By contrast, the persistent shortage of properties with land is proving a much harder hurdle to overcome. From the Borders to Fife, availability isn’t enough to meet demand and prospective buyers are queueing up to join agents’ mailing lists. “We have many people looking for houses with five to 10 acres but there aren’t enough on the market in the Borders,” according to Tokely, while Ellis says that in Central Scotland “properties with more than one acre are highly sought-after, usually from people with horses.”

The shortage is also starting to affect northern Scotland, where it is fuelling price growth. Jamie Watson of Smiths Gore in Fochabers reports price rises of up to 40% over the last three years and “as much as 100% in the last five years.” However, the north remains significantly cheaper than the Glasgow to Edinburgh corridor, or even the Borders.

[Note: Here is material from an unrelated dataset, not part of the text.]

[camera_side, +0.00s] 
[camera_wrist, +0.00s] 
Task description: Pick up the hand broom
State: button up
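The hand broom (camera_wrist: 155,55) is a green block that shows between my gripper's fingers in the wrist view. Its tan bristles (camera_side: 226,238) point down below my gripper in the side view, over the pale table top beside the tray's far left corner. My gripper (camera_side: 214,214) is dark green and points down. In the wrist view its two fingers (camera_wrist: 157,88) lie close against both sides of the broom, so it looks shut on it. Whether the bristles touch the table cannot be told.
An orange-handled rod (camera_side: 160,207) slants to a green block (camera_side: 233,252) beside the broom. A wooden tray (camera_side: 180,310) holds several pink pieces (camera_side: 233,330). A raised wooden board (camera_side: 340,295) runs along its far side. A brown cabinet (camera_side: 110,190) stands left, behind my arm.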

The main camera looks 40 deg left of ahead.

Some of the northern reaches can be fairly isolated, making them less appealing to professional competitors, but the price differential — together with the prospect of solitary rides along the cliffs — entices private equestrian buyers from as far south as England. “We get a lot of enquiries from England,” says Watson. “It is usually from people who are looking both for better value and for a lifestyle change, because they want to get away from it all.”

The English account for a good proportion of equestrian demand over the Border but they often struggle to cope with the Scottish legal system. “I think a lot of English buyers don’t understand you are tied into purchase much more quickly in Scotland than in England,” warns Tokely. “A lot haven’t put their property on the market when they come over here, but a Scottish solicitor won’t even put an offer in for them until contracts for their English property have been exchanged.”

Many English buyers tend to rent for six months before purchasing but “this isn’t practical for people with horses,” says Tokely. Instead, she advises, they “should put their property on the market in England and have at least some serious interest before they start looking in Scotland.”